L’intérêt des consommateurs pour la pornographie n’a pas changé, les gens se sont simplement plus ouverts grâce au numérique. « Les clients se sont ouverts à tous les produits, car cela leur fait moins peur et cela fait moins vicieux. L’image du client s’améliore avec la démocratisation de la pornographie. Les gens viennent plus facilement aujourd’hui dans les sex-shops ». Autre évolution majeure de la clientèle que constate la vendeuse en presque dix ans, c’est la fréquentation des femmes de plus en plus forte au fil des ans. Bien que leur consommation soit différente de celle des hommes, les femmes achètent beaucoup plus. « Les sex-shops deviennent de plus en plus des boutiques érotiques. Quand j’ai commencé, on ne vendait presque pas de lingerie, on en avait très peu dans la boutique. Aujourd’hui, ce domaine représente une bonne partie du magasin et se vend très bien. Le magasin a du s’adapter aux évolutions  », affirme la vendeuse.

Après avoir acheté sur la toile, les gens reviennent en boutique

S’adapter à l’évolution des mœurs, tel est l’enjeu actuel des sex-shops.
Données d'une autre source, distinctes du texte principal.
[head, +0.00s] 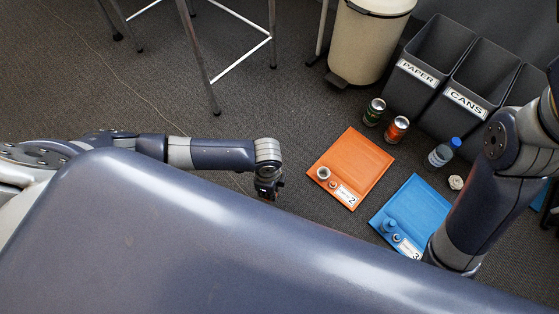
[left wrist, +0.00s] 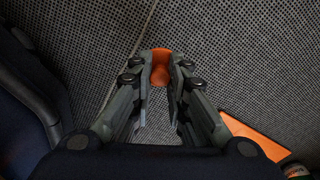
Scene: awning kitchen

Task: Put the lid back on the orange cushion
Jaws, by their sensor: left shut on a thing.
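The orange cushion (head: 362,158) is a flat orange square on the floor, marked with a white "2" label. A small round piece with a pale top (head: 323,173) and a smaller orange piece (head: 333,184) sit at its near-left side. My left gripper (head: 267,192) is left of the cushion, apart from it. In the left wrist view the left gripper (left wrist: 161,80) is shut on an orange piece (left wrist: 161,62), which looks like the lid. A corner of the cushion (left wrist: 252,135) shows there at lower right. My right arm is at the right; its gripper is hidden.
A blue square (head: 412,195) with blue pieces lies right of the cushion. A green can (head: 374,112), an orange can (head: 397,130) and a blue-capped bottle (head: 441,154) stand behind. Dark bins (head: 430,60) and a pale bin (head: 365,45) are at the back. Floor between gripper and cushion is clear.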

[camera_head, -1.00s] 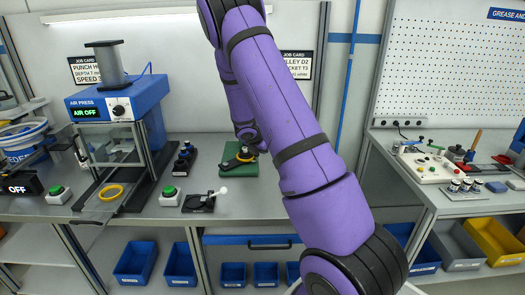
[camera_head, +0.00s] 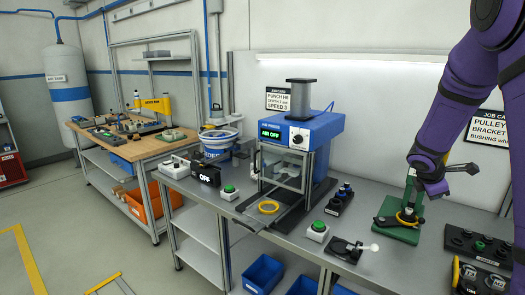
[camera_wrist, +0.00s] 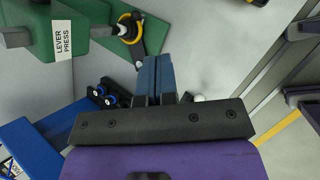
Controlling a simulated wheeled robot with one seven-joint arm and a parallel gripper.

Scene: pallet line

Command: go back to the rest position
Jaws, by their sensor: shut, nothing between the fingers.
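My gripper (camera_wrist: 158,76) shows in the wrist view with its two blue-grey fingers together and nothing between them. It hangs over the bench next to the green lever press (camera_wrist: 75,25), whose label reads LEVER PRESS. In the head view my purple arm comes down from the upper right and its wrist end is by the lever press (camera_head: 410,200). The fingertips are hard to make out there. I cannot tell whether my arm touches the press.
The blue air press (camera_head: 300,135), display AIR OFF, stands left on the grey bench (camera_head: 300,250). Open floor (camera_head: 80,240) lies to the left.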

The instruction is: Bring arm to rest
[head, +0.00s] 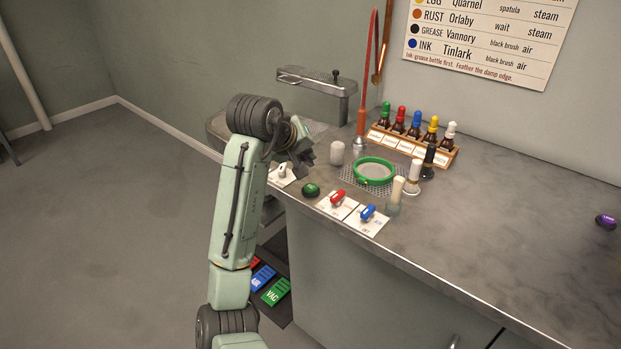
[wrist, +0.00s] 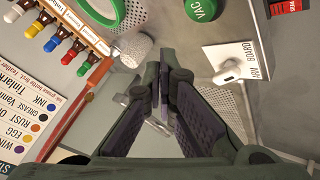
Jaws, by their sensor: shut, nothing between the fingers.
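My gripper (head: 298,160) is above the left end of the grey counter in the head view, at the end of my raised green arm. In the wrist view my gripper (wrist: 165,88) has its fingers together with nothing between them. It is apart from the things on the counter. The white knob on its card (head: 281,172) lies just below and left of it in the head view, and this knob (wrist: 229,71) also shows in the wrist view. Part of the counter behind my arm is hidden.
A green ring (head: 374,170) lies on a mesh mat, near a rack of dropper bottles (head: 412,136). Red (head: 338,198) and blue (head: 367,212) knobs and a green button (head: 311,190) line the front edge. A red upright pipe (head: 367,80) stands behind. The counter's right side is mostly clear.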

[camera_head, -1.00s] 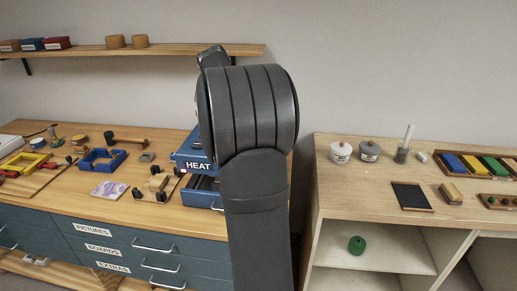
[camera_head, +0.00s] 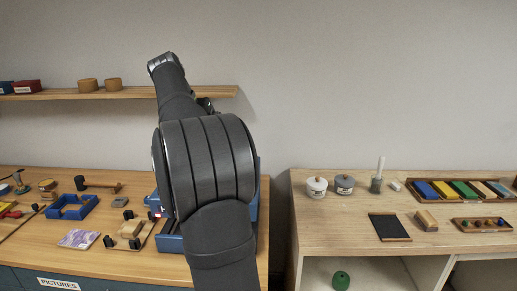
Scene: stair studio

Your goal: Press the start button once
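The blue machine (camera_head: 168,243) on the left table is mostly hidden behind my arm. Only blue edges show on either side of the arm, with a small light-coloured spot (camera_head: 155,211) at its left edge that is too small to make out. I cannot make out a start button. My arm rises through the middle of the view and bends over at the top. My gripper is not visible, so I cannot tell where it is relative to the machine.
A hammer-like tool (camera_head: 98,185), a blue frame (camera_head: 72,207), a purple patterned card (camera_head: 79,239) and a small wooden stand (camera_head: 127,231) lie left of the machine. A wall shelf (camera_head: 140,93) is behind. The right cabinet holds lidded pots (camera_head: 317,188), a black slate (camera_head: 389,227) and a colour tray (camera_head: 436,200).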

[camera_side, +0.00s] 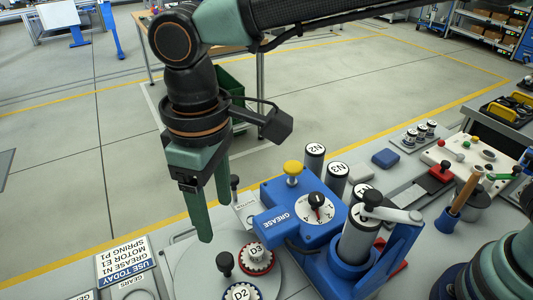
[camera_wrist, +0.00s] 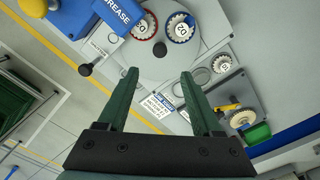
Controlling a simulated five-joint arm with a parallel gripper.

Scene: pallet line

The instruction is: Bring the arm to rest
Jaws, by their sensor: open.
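My gripper (camera_side: 214,215) points down above the left edge of the grey round plate (camera_side: 186,272), with no object in it. Gears marked D3 (camera_side: 257,259) and D2 (camera_side: 241,293) sit on the round plate, to the right of and below the fingers in the side view. A black knob (camera_side: 224,259) stands beside them, near the fingertips.
The blue grease unit (camera_side: 300,215) with a dial and yellow knob stands right of my gripper. A sign (camera_side: 122,262) lies at the lower left. A control panel (camera_side: 466,155) is at the right. Open floor (camera_side: 60,150) lies left of the bench.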

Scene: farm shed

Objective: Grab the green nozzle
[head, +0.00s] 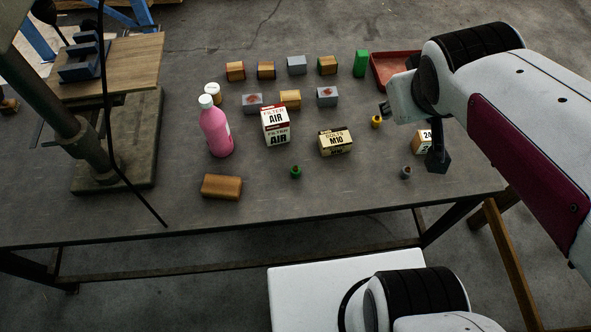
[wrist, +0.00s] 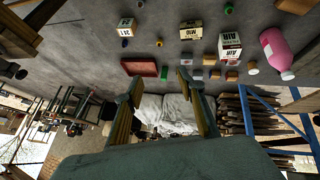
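The green nozzle (head: 296,171) is a small dark-topped piece standing on the grey table, in front of and between the white AIR filter box (head: 277,126) and the tan M10 box (head: 335,142). In the wrist view a small green piece (wrist: 228,8) near the top edge, beside the M10 box, appears to be this nozzle. My gripper (head: 411,134) is above the table's right part, well to the right of the nozzle and apart from it. In the wrist view its two fingers (wrist: 159,77) are spread wide with nothing between them. The arm hides part of the gripper in the head view.
A yellow nozzle (head: 376,121) and a grey nozzle (head: 406,172) stand to the right. A pink bottle (head: 217,132) and a wooden block (head: 221,187) are left. Several blocks and a red tray (head: 392,70) lie behind. The table front around the green nozzle is clear.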

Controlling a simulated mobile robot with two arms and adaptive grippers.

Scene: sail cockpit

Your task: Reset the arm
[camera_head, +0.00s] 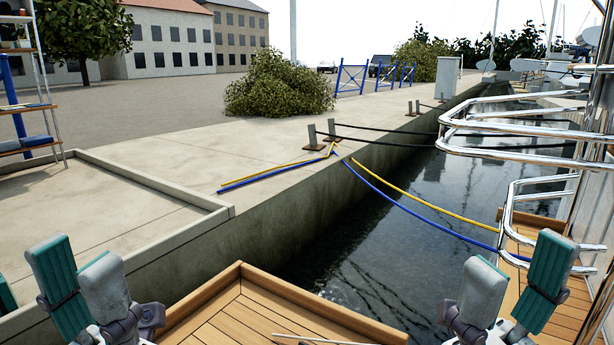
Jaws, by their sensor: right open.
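My left gripper (76,262) is at the lower left, with its teal-padded and grey fingers pointing up. A small gap shows between its fingertips, but the angle hides how far apart they are. Nothing is seen between them. My right gripper (516,255) is at the lower right, fingers also pointing up, open and empty with a wide gap. Both grippers appear in front of the wooden deck edges and touch nothing that I can make out.
A wooden deck (235,322) lies low in the middle, with a thin pale rod (318,341) at the bottom. Chrome rails (500,152) rise at the right. Dark water (400,215) separates the concrete quay (190,165) from the boat. Blue (400,205) and yellow (410,196) ropes span it.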

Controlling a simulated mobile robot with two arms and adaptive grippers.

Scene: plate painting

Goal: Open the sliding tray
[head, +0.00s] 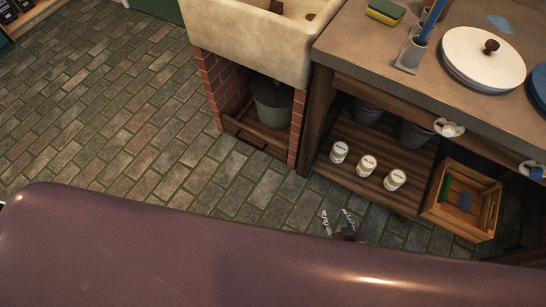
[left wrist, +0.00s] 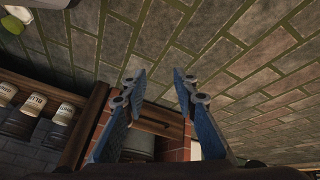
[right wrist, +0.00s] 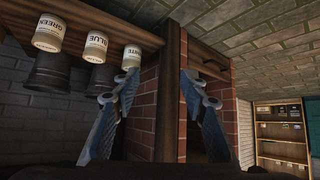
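The sliding tray (head: 257,136) is a low wooden tray with a dark handle, under the white sink between red brick pillars. It looks pushed in, with a grey bucket (head: 272,103) standing on it. Its front and handle show in the left wrist view (left wrist: 158,126), between my left gripper (left wrist: 158,78) fingers but apart from them. The left gripper is open and empty; it is out of the head view. My right gripper (head: 338,222) is open and empty above the floor, right of the tray.
A brick pillar (head: 298,127) and the wooden workbench (head: 322,115) stand right of the tray. Its lower shelf (head: 355,180) carries white paint jars (head: 367,166). A wooden crate (head: 432,205) stands further right. The tiled floor (head: 150,130) in front of the tray is clear.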

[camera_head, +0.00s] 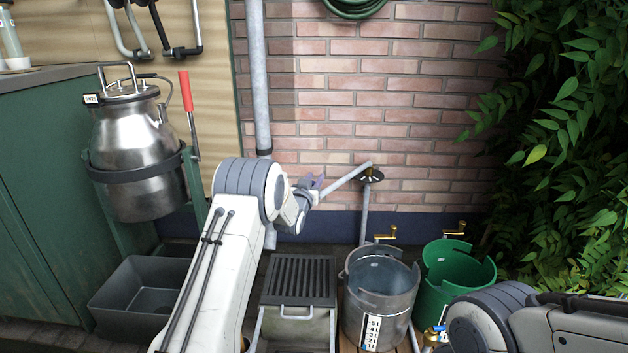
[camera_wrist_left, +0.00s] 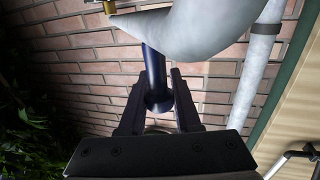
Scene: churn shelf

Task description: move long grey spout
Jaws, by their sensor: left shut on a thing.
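The long grey spout (camera_head: 343,181) runs slantwise in front of the brick wall, between my left gripper and a black-and-brass fitting (camera_head: 372,175). In the left wrist view the spout (camera_wrist_left: 195,28) is a large curved grey tube across the top, with a dark blue handle (camera_wrist_left: 154,72) hanging from it. My left gripper (camera_head: 312,185) is at the spout's left end. In the wrist view its fingers (camera_wrist_left: 158,100) are on either side of the handle, shut on it. Exact finger contact is hard to see. Only part of my right arm shows; its gripper is out of view.
A grey bucket (camera_head: 352,297) and a green bucket (camera_head: 430,290) stand below, with brass taps (camera_head: 386,235) above. A grated grey box (camera_head: 298,275) and a dark tub (camera_head: 143,292) stand left of them. A steel churn (camera_head: 130,150) hangs at left. Leaves (camera_head: 570,130) crowd the right.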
Venant de plus en plus, les femmes ont de nouvelles demandes et représentent une partie importante de la clientèle. Bien que les hommes soient encore plus nombreux que les femmes à acheter en sex-shop, les femmes elles viennent moins souvent en terme de fréquence, mais achètent beaucoup plus. « Elles sont curieuses, c’est comme si elles faisaient du shopping comme dans n’importe quel magasin. Quand elles voient qu’il y a une vendeuse, elles se sentent tout de suite plus à l’aise. C’est d’ailleurs pour cette raison que j’ai été embauchée. Les hommes, eux, ça ne change pas leur consommation. », explique la vendeuse.

Résistance des sexshops

Le contact humain présent dans les sex-shops semble faire la différence avec la consommation numérique, mais cet argument ne concerne pas la vente de DVD. Moins chers voire totalement gratuits sur le net, les films se vendent de moins en moins en sex-shops, comme l’affirme l’employée d’une boutique qui estime que depuis deux ans environ, la vente de DVD porno a énormément chuté. « Cette baisse des ventes concerne principalement les DVD dont le prix est très élevé », explique la vendeuse.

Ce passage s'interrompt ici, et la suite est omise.